Step 2: Accurate Transcription (Text Ground Truth)

  • Process: The master.mp3 audio was manually transcribed into a plain text file (transcript.txt) to ensure 100% accuracy. This manual transcription is crucial as it serves as the "ground truth" for all subsequent alignment and training.
  • Challenge: Initial attempts using generic AI transcription services failed to accurately process the Assamese language, often producing broken Bengali or mixed-language output. This highlighted the necessity of a human-verified transcript for low-resource languages.

Step 3: Forced Alignment (Word-Level Timestamps)

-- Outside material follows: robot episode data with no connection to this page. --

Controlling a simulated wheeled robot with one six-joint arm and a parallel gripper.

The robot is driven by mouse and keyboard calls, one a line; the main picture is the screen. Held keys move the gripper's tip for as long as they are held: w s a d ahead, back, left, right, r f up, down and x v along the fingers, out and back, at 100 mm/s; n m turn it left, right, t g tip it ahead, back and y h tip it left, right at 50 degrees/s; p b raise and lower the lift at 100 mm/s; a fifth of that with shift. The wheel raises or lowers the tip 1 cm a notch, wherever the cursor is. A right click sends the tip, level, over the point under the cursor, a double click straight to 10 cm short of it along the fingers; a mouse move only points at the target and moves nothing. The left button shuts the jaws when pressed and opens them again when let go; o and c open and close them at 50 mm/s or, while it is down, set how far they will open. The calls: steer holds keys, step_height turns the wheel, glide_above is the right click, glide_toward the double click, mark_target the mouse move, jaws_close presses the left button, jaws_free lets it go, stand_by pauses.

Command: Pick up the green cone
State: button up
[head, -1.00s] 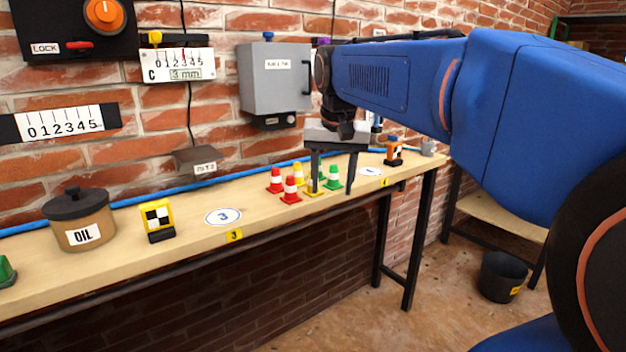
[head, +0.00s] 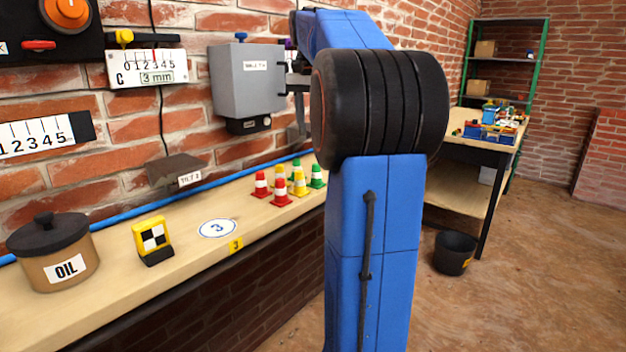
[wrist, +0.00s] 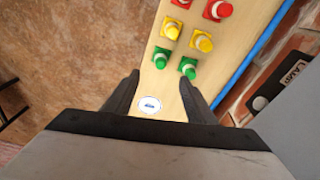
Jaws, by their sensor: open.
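Two green cones with white bands stand side by side on the wooden bench. In the head view, one green cone (head: 317,177) is nearer my arm, and the other green cone (head: 296,168) is behind it. In the wrist view they show from above as a left green cone (wrist: 161,59) and a right green cone (wrist: 188,68). My gripper (wrist: 160,79) is open and empty. Its fingertips appear just below the green cones in the wrist view, the right one close to the right cone. My arm hides most of the gripper in the head view.
Two yellow cones (head: 299,184) and two red cones (head: 280,191) stand beside the green ones. A white round marker (wrist: 149,104) lies below the green cones in the wrist view. A grey wall box (head: 248,78) hangs above the bench. A blue pipe (head: 222,178) runs along the wall.

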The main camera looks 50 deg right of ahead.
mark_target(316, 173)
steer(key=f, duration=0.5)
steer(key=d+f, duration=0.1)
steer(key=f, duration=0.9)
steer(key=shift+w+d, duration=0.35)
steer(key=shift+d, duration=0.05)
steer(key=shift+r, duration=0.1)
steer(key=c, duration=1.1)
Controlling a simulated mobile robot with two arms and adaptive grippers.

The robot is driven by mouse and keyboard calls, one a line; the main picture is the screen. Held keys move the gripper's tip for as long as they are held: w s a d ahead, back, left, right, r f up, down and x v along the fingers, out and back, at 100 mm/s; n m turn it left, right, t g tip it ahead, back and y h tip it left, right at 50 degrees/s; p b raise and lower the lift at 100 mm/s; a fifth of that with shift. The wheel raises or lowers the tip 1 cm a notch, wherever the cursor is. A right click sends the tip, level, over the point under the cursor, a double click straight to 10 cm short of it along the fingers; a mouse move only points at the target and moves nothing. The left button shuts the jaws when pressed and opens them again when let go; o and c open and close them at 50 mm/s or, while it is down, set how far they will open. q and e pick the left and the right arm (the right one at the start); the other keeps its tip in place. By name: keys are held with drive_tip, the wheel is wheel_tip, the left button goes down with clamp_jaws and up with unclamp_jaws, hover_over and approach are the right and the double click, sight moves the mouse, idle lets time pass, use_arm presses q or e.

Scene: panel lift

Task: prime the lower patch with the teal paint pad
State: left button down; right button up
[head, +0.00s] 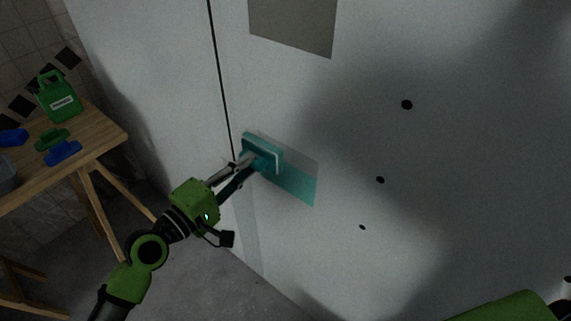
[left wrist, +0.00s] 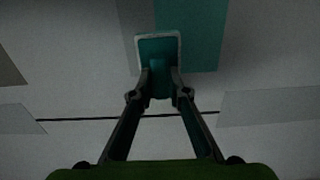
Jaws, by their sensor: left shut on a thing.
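The teal paint pad (head: 262,152) with a pale rim is in my left gripper (head: 243,166), which is shut on its handle. The left wrist view also shows the pad (left wrist: 158,48) ahead of the gripper (left wrist: 160,88). The pad is over the lower patch (head: 298,186) on the wall and hides part of it. Much of the visible patch is teal; a grey strip (left wrist: 133,22) shows beside the teal in the left wrist view. I cannot tell whether the pad touches the wall. My right gripper is not in view.
A grey upper patch (head: 293,24) is higher on the pale wall panel (head: 460,160), which has a dark vertical seam and several dark dots. A wooden table (head: 100,135) at left holds a green jug (head: 59,98) and green and blue items. The floor between is clear.

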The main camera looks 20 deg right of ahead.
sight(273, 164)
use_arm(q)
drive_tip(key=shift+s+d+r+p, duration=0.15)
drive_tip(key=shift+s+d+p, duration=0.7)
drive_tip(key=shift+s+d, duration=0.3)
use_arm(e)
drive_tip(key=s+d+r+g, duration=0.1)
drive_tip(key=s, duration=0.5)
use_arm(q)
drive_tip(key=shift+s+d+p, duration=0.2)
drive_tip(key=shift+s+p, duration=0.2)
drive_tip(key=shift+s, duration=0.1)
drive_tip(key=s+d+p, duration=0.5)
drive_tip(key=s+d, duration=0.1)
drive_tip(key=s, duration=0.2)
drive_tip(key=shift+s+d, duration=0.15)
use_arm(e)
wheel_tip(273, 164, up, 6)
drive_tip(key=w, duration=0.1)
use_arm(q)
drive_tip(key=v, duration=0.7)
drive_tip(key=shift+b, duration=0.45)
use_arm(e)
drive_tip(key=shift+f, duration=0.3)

  • Goal: To achieve a "gold standard" dataset by obtaining word-level timestamps, linking every spoken word in master.mp3 to its precise start and end time.
  • Tool: The stable-whisper library was selected for this forced alignment task.
  • Challenges & Solutions:
    • Local GPU Failure: Initial attempts to run the process on a local Mac with a Metal GPU failed due to deep-level PyTorch incompatibilities (NotImplementedError, Invalid buffer size). This demonstrated the current limitations of the local hardware/software stack for this specific task.
    • Cloud GPU Solution: To overcome local issues, the process was moved to Google Colab with a T4 GPU runtime. This provided a stable, pre-configured environment.
    • Library Bugs: The stable-whisper library exhibited internal bugs related to FFmpeg and its own API. These were bypassed by surgically modifying the Python script to use the base whisper library for audio loading while still using stable-whisper for the alignment itself.
    • Output: The process successfully generated an aligned_transcription.json file containing the required word-level timestamp data.

Step 4: Audio Segmentation & Metadata Generation

  • Process: The aligned_transcription.json file was used by a Python script (segment.py) to automate the segmentation.
    • Using the pydub library, the master.mp3 file was loaded.
    • For each word entry in the JSON, the corresponding audio segment was extracted (chunked).
    • These audio chunks were saved as individual .wav files in a wavs/ directory.
    • A metadata.csv file was generated in the LJSpeech format (path|text), linking each .wav file to its corresponding transcribed word.
  • Audio Sample Rate: A critical aspect of audio preparation is ensuring the correct sample rate. The Whisper model family requires audio at 16 kHz. The workflow handled this by resampling the audio from its original rate (e.g., 44.1 kHz) to 16 kHz before processing.

Conclusion

This structured dataset, with its word/segment-level timestamps, is now complete and hosted for demonstration purposes.